В 1569–1570 годах из обоймы опричных воевод вылетело несколько очень значительных людей. Князь А. П. Телятевский, заместничав с Ф. А. Басмановым-Плещеевым, странным образом «…разболелся и умер»; затем сами Плещеевы подверглись казням и ссылкам; князья Вяземские попали в опалу. Требовалось пополнение. А разочарование Ивана IV в организаторах ранней опричнины из старомосковских боярских родов не способствовало рекрутированию этого пополнения из их среды. Конечно же, опричному боевому корпусу срочно требовались крупные военачальники. Причем такие, на которых не падало бы подозрение в «новгородской измене», стоившее жизни многим представителям старой опричной элиты (тем же Плещеевым, например). Но… почему взяли именно этих, когда-то связанных со Старицкими?

Предлагается рассмотреть три версии ответа на данный вопрос.

Во-первых, возможно, в них видели людей, недостаточно обросших служебно-родственными связями с земщиной, поскольку значительную часть своей служилой биографии они провели в уделе. Теоретически на них можно было рассчитывать как на персон, не вполне «своих» и в опричнине, и в земщине.

Во-вторых, именно эти военачальники считались особенно искусными, храбрыми, энергичными, обладали обширным командным опытом в обстановке боевых действий.

В-третьих, после уничтожения Старицких огромное количество людей могли быть объявлены причастными к их «делу», а оно основывалось на страшном обвинении: будто бы кн.
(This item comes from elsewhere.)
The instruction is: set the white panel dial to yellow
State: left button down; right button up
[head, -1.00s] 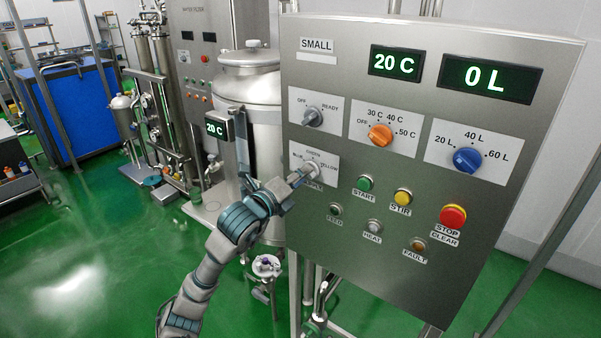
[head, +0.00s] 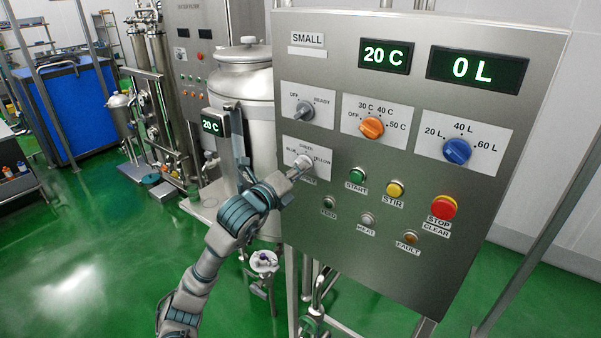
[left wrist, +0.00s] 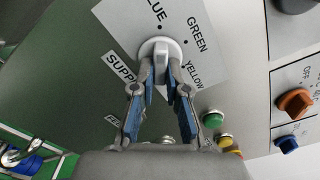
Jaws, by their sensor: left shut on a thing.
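The white dial (head: 303,162) sits at the lower left of the steel control panel (head: 400,180), on a white label with BLUE, GREEN and YELLOW marks. My left gripper (head: 296,172) reaches it from the lower left. In the left wrist view, the white dial (left wrist: 160,46) has a raised grip bar, and the fingers of my left gripper (left wrist: 160,75) are closed around this bar. The fingers hide part of the dial, and I cannot tell for sure which mark it points to. My right gripper is not in view.
The orange dial (head: 371,127), blue dial (head: 457,151) and grey dial (head: 304,112) are on the same panel. The green START button (head: 357,174), yellow STIR button (head: 395,189) and red STOP button (head: 444,207) lie right of the white dial. A steel tank (head: 246,90) stands behind.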

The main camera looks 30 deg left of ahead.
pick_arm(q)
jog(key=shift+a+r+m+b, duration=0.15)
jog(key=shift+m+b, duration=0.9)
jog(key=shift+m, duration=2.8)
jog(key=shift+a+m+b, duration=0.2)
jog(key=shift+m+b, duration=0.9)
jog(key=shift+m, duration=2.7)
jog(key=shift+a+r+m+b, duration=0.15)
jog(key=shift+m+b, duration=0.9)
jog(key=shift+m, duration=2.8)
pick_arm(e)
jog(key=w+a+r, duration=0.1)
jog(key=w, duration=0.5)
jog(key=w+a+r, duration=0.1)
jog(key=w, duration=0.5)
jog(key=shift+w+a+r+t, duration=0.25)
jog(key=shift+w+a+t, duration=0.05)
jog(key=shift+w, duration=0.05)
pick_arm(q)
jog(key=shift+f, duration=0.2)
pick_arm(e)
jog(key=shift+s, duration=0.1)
Владимир Андреевич покушался на жизнь Ивана IV. Таким образом, те, кого не тронули — не арестовали, не сослали, не казнили по «делу» Старицких, — должны были с удвоенной силой «отрабатывать» монаршую «милость».

Версию, изложенную второй, придется отбросить сразу. Все служилые аристократы, рекрутированные в опричную армию в 1570 году, было, что называется, «середняками» среди русских воевод. У каждого имелся опыт армейского командования, но никто не имел его столь много, чтобы считаться крупным полководцем, искусным тактиком или хотя бы ветераном боевых действий. Впоследствии они показали себя как военачальники разных способностей: князь С. Д. Пронский и князь Н. Р. Одоевский проявили себя удачно, князь А. П. Хованский, скорее, напротив, а князь В. И. Темкин-Ростовский оказался одним из главных виновников сожжения Москвы в 1571 году. Не видно ни малейших признаков того, что этих воевод отбирали для перевода в опричнину по критерию выдающихся талантов или хотя бы выдающегося боевого опыта. Они, остается повторить, до 1570 года должны были считаться «середняками».
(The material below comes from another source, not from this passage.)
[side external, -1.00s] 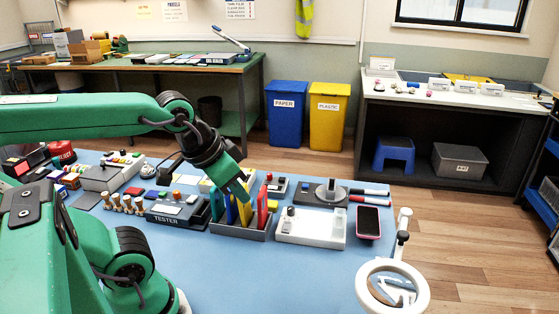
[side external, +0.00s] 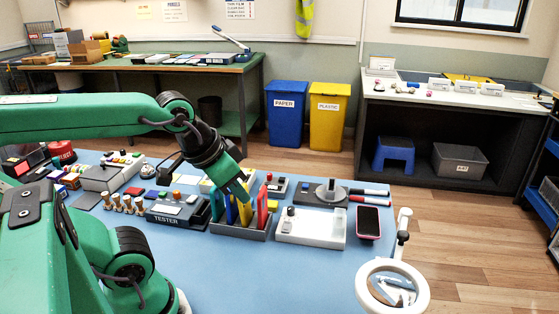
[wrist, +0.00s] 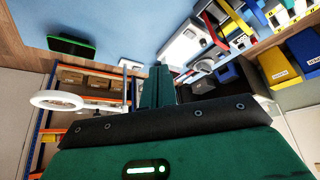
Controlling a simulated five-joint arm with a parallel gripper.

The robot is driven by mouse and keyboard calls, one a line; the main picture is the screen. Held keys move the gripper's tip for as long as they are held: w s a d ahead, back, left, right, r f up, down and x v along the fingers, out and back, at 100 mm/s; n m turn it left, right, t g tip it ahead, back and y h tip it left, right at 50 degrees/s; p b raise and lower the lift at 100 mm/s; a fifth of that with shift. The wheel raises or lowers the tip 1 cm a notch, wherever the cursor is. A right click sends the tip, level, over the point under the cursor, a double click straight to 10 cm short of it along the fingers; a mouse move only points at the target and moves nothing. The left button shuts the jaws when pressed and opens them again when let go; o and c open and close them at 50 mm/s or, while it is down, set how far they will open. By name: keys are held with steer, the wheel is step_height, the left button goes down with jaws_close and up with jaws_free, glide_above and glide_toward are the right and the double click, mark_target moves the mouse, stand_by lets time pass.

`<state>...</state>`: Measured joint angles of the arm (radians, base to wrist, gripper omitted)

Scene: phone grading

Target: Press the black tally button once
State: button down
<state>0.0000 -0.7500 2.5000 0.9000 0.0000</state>
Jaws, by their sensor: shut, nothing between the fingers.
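In the side view, a white box (side external: 312,229) lies on the blue table with a small black button (side external: 291,211) at its left end. I cannot tell for certain whether this is the tally button. My gripper (side external: 244,196) is left of the white box, pointing down over a grey rack (side external: 240,230) of coloured upright pieces. It is shut and empty. Whether it touches the rack's pieces is unclear. In the wrist view, my shut fingers (wrist: 158,78) point toward the table, with a white box (wrist: 184,45) just beyond them.
A phone (side external: 368,222) in a pink case lies right of the white box. A ring magnifier (side external: 419,288) stands at the table's front right. A grey tester (side external: 174,215) and several small wooden pegs are left of the rack. The blue table front (side external: 260,275) is clear.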

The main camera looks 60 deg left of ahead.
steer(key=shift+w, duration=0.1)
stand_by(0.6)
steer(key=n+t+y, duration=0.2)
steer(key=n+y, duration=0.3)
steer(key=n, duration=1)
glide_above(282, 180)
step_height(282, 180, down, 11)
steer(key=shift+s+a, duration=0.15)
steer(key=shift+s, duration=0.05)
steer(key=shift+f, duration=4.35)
Версия первая, при ближайшем рассмотрении, также должна быть отброшена. В опричнине князь В. И. Темкин-Ростовский к 1570 году пробыл уже три года, вероятно, успев войти в среду ее руководства. Тогда же его многочисленная родня служила в земщине на высоких воеводских постах — это четко показывают соответствующие разрядные записи. Что касается прочих «старицких воевод», то они те же три года провели в земщине и также обладали обширными родственными связями. Если бы хронологическая дистанция между ликвидацией двора Старицких и принятием всех этих персон в опричнину была ничтожной, тогда эта версия могла бы считаться основательной. Но сейчас нет причин опираться на нее.

По-видимому, третья версия наиболее правдоподобна. Страх отложенного наказания за существующие или несуществующие вины перед Иваном IV мог представляться действенным стимулом в делах службы. Как видно, государь Иван Васильевич не мог отказать себе в удовольствии использовать людей с «компрометирующими связями». А среди прочих — и Василия Ивановича, который до того пытался завоевать доверие монарха иными способами.

Так арлекин сделал второй прыжок с поворотцем, да и выпрыгнул в большие воеводы. Но больше вертлявость ему не помогла.

Как он смотрел на опричнину? Всего вернее, как на рискованную игру. Пан или пропал. Государь приблизил, но большой веры не дает. Родня, как видно, такому «приближению» не рада. От одних отошел Василий Иванович, да к другим пристал не до конца. Никому не свой. Что делать? Взять на себя такую службу, какою многие побрезгуют. Насладиться выигрышем. Карабкаться выше, чувствуя азарт.

И… гробануться.

Честолюбивый сыщик, служащий, к тому же не за совесть, а за страх, мог бы горы свернуть по велению правителя. Мог бы, да. Если бы не провалил большое и важное для страны дело, когда понадобились способности полководца, а не «исполнителя».

Подобный способ подбора кадров — когда исходили из возможности лишний раз надавить на военачальника, а не из уровня его опыта и способностей, — не дал опричному боевому корпусу ничего хорошего. Побед за такими воеводами не числится ни одной. А вот Москва, сожженная крымцами, надолго задержалась в народной памяти.

Притча князя Темкина некрасива. Своего счастья лишившись, чужим горем его не воротишь. Бог не позволит.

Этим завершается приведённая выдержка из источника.